(Robot task records)
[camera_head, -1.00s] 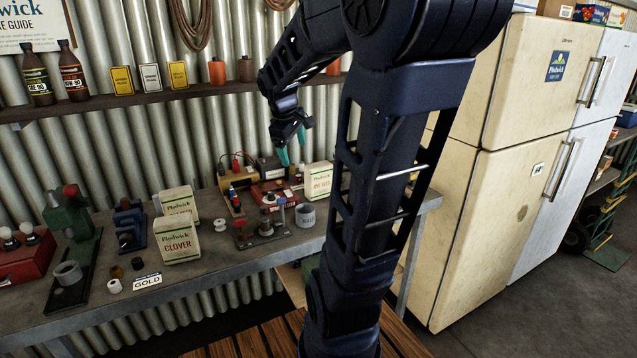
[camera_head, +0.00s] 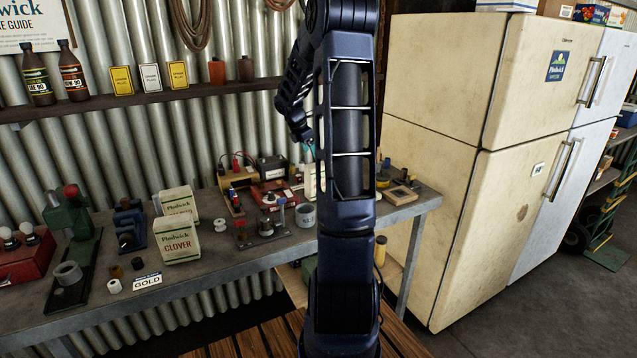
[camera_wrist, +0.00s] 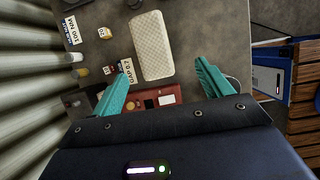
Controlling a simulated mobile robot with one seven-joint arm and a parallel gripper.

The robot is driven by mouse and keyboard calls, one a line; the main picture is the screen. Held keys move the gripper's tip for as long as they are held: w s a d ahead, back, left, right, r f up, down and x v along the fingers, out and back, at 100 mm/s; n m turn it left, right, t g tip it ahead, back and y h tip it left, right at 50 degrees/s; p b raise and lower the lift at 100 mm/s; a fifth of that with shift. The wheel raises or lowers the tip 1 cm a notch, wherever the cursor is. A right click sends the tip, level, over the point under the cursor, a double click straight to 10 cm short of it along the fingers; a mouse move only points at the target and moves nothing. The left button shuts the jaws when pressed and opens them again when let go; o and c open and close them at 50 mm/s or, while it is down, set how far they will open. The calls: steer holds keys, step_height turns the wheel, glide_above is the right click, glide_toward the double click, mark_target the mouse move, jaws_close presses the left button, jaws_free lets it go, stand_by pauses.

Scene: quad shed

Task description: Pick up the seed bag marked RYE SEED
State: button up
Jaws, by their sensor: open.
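The RYE SEED bag is mostly hidden behind my arm in the head view; a pale sliver of it (camera_head: 310,182) shows on the bench, and its lettering is readable only in the earlier frame. In the wrist view a pale, patterned bag (camera_wrist: 152,45), likely the same one, is seen from above with no lettering visible. My gripper (camera_wrist: 163,66) is open and empty, with its teal fingers on either side of the bag's near end. No contact is visible. In the head view the gripper (camera_head: 308,147) is partly hidden by my arm, above the bench.
A CLOVER bag (camera_head: 177,240) and another seed bag (camera_head: 180,203) stand further left on the bench (camera_head: 215,270). A grey mug (camera_head: 305,215), a red device (camera_head: 272,190) and a black-topped battery (camera_head: 272,168) are close by. A shelf (camera_head: 150,100) runs along the wall; a fridge (camera_head: 430,170) stands right.

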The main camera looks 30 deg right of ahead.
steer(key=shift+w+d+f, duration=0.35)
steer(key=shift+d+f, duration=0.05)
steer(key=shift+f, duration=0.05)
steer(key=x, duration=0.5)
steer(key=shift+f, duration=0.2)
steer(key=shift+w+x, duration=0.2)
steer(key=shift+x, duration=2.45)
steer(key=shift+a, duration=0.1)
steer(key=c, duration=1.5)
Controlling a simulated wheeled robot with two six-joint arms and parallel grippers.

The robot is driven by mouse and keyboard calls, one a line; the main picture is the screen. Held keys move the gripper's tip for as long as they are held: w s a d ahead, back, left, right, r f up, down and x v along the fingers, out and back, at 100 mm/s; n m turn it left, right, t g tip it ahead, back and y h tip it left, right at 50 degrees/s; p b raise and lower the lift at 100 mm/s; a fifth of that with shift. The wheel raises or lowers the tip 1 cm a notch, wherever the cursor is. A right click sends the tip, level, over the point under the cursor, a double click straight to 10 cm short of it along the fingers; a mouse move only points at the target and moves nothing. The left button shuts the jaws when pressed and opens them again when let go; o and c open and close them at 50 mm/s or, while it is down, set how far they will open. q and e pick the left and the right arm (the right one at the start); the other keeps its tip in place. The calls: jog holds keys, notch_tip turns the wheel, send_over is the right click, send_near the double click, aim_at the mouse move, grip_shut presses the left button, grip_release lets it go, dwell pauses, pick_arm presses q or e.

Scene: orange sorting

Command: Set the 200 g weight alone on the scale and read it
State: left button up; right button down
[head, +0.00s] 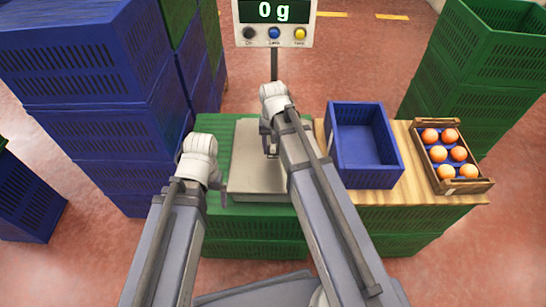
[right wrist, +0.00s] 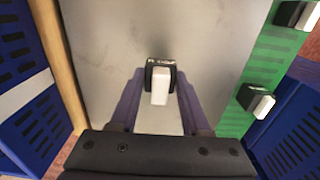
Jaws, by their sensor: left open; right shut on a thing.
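The scale's pale metal plate (head: 246,181) rests on a green crate, and its display (head: 274,12) reads 0 g. My right gripper (right wrist: 160,92) is shut on a small dark weight (right wrist: 161,64) with a pale front, over the plate. The weight's marking is too small to read surely. The arm mostly hides it in the head view, and I cannot tell whether it touches the plate. In the head view my right gripper (head: 270,143) is over the plate's far part. My left gripper (head: 221,190) is open and empty beside the plate's left edge.
Two similar dark and pale blocks (right wrist: 258,102) (right wrist: 297,14) sit on the green crate beside the plate. An empty blue crate (head: 365,178) and a wooden box of oranges (head: 480,185) stand at the right. Blue crates (head: 95,80) are stacked at the left.

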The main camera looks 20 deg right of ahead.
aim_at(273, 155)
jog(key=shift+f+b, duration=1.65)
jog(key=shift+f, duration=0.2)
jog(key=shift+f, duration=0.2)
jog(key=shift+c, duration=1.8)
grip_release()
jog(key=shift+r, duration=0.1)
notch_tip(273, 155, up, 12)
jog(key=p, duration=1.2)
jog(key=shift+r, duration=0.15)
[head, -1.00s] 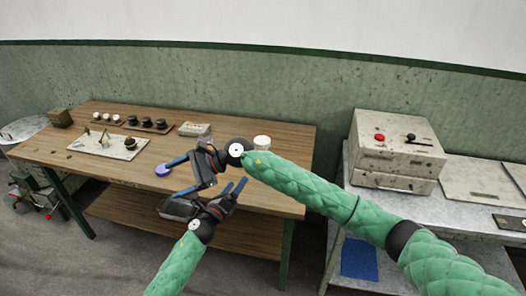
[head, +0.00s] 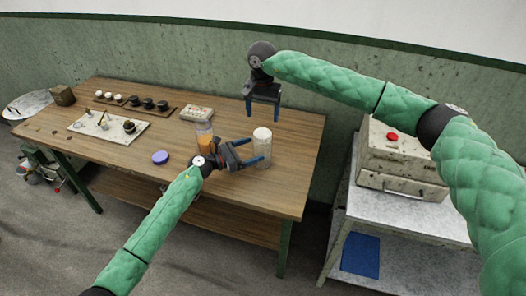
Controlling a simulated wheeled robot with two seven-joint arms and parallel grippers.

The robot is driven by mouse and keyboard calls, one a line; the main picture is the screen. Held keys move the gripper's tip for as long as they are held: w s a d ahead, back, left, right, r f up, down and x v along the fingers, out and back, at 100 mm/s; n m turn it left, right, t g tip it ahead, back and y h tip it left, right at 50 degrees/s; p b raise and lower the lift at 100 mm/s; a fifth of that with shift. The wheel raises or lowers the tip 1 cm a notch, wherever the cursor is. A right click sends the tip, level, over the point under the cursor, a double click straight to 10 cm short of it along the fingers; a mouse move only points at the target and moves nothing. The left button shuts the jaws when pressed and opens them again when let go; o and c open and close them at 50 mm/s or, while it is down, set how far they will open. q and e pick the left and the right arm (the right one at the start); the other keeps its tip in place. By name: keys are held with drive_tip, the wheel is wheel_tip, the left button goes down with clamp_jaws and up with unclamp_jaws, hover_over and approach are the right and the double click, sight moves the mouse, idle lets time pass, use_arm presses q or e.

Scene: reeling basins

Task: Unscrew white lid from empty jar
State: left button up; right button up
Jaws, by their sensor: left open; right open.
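The jar (head: 262,151) with a white lid (head: 262,133) stands upright near the right end of the wooden table, pale and apparently empty. My left gripper (head: 255,151) is open at the jar, its fingers reaching to the jar's body; I cannot tell whether they touch it. My right gripper (head: 263,108) is open and points down above the white lid, with a gap between its fingertips and the lid. A second jar (head: 204,138) with orange contents stands to the left, partly hidden by my left gripper. A purple lid (head: 160,157) lies flat on the table.
The wooden table (head: 125,165) also bears a white tray (head: 82,128) with small items, a rack of dark and white knobs (head: 147,103) and a small light box (head: 196,113). A machine with a red button (head: 392,136) stands on a metal bench at the right.

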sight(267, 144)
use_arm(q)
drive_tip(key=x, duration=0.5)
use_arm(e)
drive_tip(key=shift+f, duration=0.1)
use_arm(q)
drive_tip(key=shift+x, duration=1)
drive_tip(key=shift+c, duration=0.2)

Problem requirements:
Give back, word for word, each line from the one containing "Task description: Pick" down to the one containing "State: button up", including those two lines.

Exercise response:
Task description: Pick up the seed bag marked RYE SEED
State: button up

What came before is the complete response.